May 07, 2019 at 03:00 PM
4 minute read
When starting a legal operations function, getting the entire legal department and other factions of the business on board may be a challenge but the data those functions collect is invaluable, according to a panel of European legal operations experts.
On Tuesday, the Association of Corporate Counsel hosted a webinar of European legal operations experts to discuss driving efficiency in the legal department. A poll done at the beginning of the session indicated that the majority of the audience had just implemented legal operations functions at their companies.
Leonie van Gulik, legal operations specialist at PVH Europe B.V., said her company is relatively new to legal operations. Van Gulik said she was brought in by the general counsel in August to help the legal department operate more efficiently.

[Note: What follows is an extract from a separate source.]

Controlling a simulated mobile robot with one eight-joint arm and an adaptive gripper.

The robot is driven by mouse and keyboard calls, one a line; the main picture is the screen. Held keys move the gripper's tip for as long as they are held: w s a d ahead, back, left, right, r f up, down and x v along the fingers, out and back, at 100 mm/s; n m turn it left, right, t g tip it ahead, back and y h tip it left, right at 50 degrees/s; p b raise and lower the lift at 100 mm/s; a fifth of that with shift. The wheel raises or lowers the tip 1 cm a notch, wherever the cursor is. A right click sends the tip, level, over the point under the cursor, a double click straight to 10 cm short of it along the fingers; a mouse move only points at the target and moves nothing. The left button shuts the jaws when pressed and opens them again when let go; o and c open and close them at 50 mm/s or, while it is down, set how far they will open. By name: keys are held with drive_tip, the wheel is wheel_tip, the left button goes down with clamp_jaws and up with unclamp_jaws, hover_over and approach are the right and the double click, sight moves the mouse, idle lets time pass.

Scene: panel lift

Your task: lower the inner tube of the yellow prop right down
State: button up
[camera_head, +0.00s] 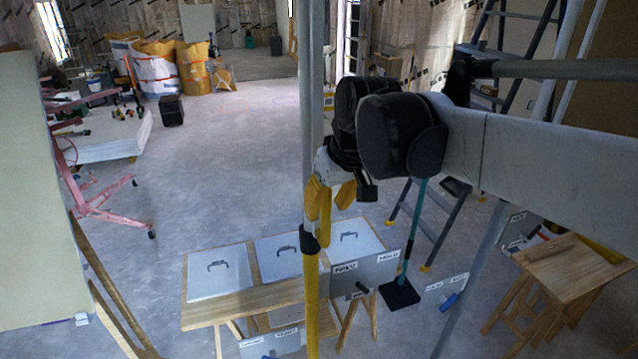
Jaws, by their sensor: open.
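The yellow prop (311,305) stands upright near the middle of the view, its foot below the frame edge. Its grey inner tube (312,75) rises from it past the top of the picture. A black collar (309,240) sits where the tubes meet. My gripper (329,203) is open, with its yellow fingers pointing down at the inner tube just above the collar. One finger overlaps the tube in the picture and the other is to its right. I cannot tell whether they touch the tube.
A wooden bench with white panels (219,272) stands close behind the prop. A teal-handled tool (411,235) and a stepladder (440,225) are to the right, near a wooden stool (560,280). A pink lifting stand (95,205) is left. The floor beyond the bench is clear.

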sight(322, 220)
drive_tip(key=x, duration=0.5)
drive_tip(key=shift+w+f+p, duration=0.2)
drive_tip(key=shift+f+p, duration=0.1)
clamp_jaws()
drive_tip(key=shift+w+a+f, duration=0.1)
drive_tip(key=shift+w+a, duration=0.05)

“Optimizing legal services to the businesses and achieving efficiency for the legal department is a key part of my role,” van Gulik said. “Demand is everywhere. It starts with the general counsel and the leadership team.”
Van Gulik said she has the full support of the general counsel, but it has taken time for the legal team to buy in and truly understand what legal operations is. She said she is working to collect reliable data to inform decisions in the legal department.

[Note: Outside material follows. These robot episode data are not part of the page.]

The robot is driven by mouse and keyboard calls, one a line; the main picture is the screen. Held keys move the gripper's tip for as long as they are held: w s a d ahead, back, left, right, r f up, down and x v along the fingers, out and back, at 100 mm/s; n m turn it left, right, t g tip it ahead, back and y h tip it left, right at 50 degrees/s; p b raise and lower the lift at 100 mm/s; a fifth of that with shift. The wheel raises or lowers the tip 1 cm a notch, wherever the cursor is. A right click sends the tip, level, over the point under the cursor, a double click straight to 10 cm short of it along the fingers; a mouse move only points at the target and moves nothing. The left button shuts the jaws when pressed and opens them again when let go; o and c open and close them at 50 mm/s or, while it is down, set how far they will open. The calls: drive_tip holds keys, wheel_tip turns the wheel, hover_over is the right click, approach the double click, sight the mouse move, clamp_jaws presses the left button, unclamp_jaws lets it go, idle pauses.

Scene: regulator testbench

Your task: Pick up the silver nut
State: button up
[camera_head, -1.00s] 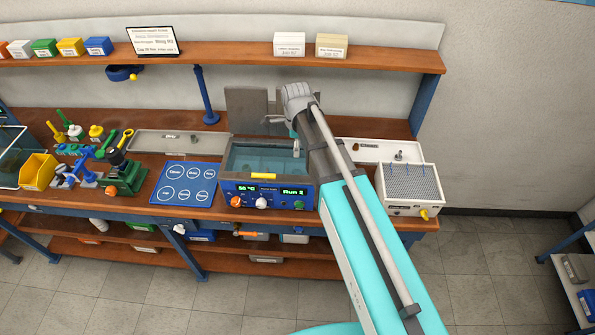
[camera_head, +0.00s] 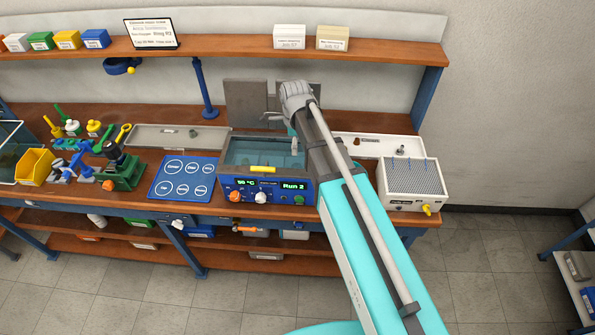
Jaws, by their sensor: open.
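No silver nut can be told apart for sure at this size. A small grey metal piece (camera_head: 193,133) lies in the long grey tray (camera_head: 150,141) left of the bath. Another small silvery piece (camera_head: 401,150) stands in the white tray (camera_head: 378,155) at the right. My gripper (camera_head: 271,117) is behind the blue bath (camera_head: 265,189), above the back of the bench, with its finger side pointing left. It is open, and no object shows in it. My wrist and forearm hide part of it and the bench between bath and white tray.
A blue mat with circles (camera_head: 184,179) lies left of the bath. A green and black fixture (camera_head: 122,168) and a yellow bin (camera_head: 36,168) stand further left. A box with a pinned top (camera_head: 412,184) is at the right. A shelf (camera_head: 225,51) runs above the bench.

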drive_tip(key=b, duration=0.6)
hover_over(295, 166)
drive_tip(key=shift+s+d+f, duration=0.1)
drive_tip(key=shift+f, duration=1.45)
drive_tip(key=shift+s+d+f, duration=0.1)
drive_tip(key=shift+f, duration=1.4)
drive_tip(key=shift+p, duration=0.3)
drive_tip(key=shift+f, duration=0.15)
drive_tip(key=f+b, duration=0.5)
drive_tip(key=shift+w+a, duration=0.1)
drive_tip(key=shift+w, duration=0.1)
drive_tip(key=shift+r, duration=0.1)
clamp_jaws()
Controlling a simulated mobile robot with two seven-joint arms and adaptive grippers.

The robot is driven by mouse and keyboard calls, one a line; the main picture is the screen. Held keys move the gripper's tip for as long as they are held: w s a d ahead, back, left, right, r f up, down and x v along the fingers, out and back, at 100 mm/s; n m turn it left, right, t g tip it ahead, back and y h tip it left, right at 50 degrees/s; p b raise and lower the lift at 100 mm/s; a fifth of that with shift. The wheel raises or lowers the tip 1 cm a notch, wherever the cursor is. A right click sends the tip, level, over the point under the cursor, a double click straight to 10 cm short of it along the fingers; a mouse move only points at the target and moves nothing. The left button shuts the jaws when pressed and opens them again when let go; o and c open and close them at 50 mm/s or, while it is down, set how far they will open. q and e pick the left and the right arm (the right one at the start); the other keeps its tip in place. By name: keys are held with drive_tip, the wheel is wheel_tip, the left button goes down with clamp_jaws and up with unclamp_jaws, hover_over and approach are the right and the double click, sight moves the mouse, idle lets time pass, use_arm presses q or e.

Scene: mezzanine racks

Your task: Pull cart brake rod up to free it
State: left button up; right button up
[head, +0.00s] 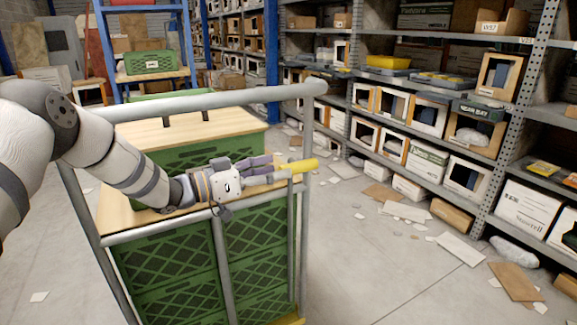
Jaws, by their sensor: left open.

A more mature function is likely to have collected data and use it to drive both business and legal decisions, the panel said.
At Visa, senior attorney Emma Jackson said her department developed two initiatives to streamline in-house legal services. The first is a portal that has frequently asked questions and template contracts that those in the business side can go to for answers without having to contact the legal department. The legal department at Visa also created a legal engagement form. The form was created in response to the lawyers feeling like they were not getting a lot of good information from the businesspeople for certain projects. When a businessperson needs to get in touch with the legal department for something that is not urgent, they fill out the form and then legal decides how to handle it and who would be the best lawyer for that particular task.
“One of the drivers for us wasn't necessarily to get good data and measure efficiency; it was to respond to the business which actually resulted in that data,” Jackson explained.
The data collected for finding efficiencies does not need to be perfect, Ben Eason, head of legal transformation at Barclays, said. He explained it is important to take in as much data as possible and then use it to make decisions.
“It doesn't need to be absolutely perfect data in order to drive activity and decisions,” Eason said. “You need to think about what it is you're looking for when you have this palpable data at your fingertips.
Jackson said at the end of each month they look at the different requests that came in through the engagement form and determine whether or not those requests can be self-serviced through the portal. Ultimately, she said, it has given Visa's legal department an insight on where it needs to focus its resources.